-- Aim --
In the listing below, please print the line that contains "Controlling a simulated" and every line that follows it, exactly.

-- Material --

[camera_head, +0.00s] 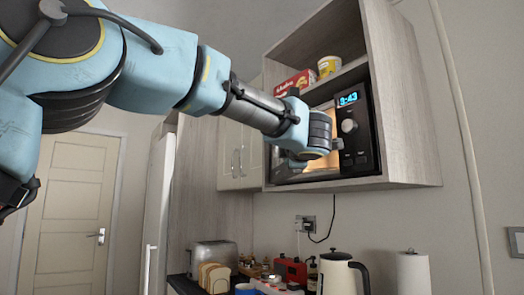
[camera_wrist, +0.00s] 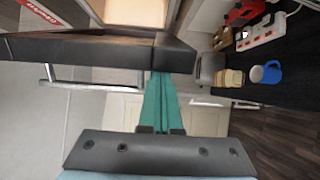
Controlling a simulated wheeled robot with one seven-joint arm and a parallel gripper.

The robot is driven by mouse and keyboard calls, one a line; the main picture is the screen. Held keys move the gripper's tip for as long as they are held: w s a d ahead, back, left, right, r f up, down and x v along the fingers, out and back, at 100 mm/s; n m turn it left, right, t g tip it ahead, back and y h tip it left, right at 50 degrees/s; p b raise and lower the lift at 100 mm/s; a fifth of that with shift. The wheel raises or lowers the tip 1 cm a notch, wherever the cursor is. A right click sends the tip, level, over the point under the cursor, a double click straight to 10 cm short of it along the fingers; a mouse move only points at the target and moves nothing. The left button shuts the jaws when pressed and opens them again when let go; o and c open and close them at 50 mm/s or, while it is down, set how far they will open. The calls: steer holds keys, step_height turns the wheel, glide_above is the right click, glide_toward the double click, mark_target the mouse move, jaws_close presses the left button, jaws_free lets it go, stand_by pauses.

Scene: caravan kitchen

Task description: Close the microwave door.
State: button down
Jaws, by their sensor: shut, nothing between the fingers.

-- Solution to this problem --
Controlling a simulated wheeled robot with one seven-joint arm and a parallel gripper.

The robot is driven by mouse and keyboard calls, one a line; the main picture is the screen. Held keys move the gripper's tip for as long as they are held: w s a d ahead, back, left, right, r f up, down and x v along the fingers, out and back, at 100 mm/s; n m turn it left, right, t g tip it ahead, back and y h tip it left, right at 50 degrees/s; p b raise and lower the lift at 100 mm/s; a fifth of that with shift. The wheel raises or lowers the tip 1 cm a notch, wherever the cursor is. A right click sends the tip, level, over the point under the cursor, a double click straight to 10 cm short of it along the fingers; a mouse move only points at the target and moves nothing. The left button shuts the jaws when pressed and opens them again when let go; o and c open and close them at 50 mm/s or, while it is down, set how far they will open. The calls: steer holds keys, step_height turns the wheel, glide_above is the right click, glide_toward the double click, mark_target the mouse move, jaws_close presses the left button, jaws_free lets it go, stand_by pauses.

Scene: caravan kitchen

Task description: Close the microwave door.
State: button down
Jaws, by their sensor: shut, nothing between the fingers.

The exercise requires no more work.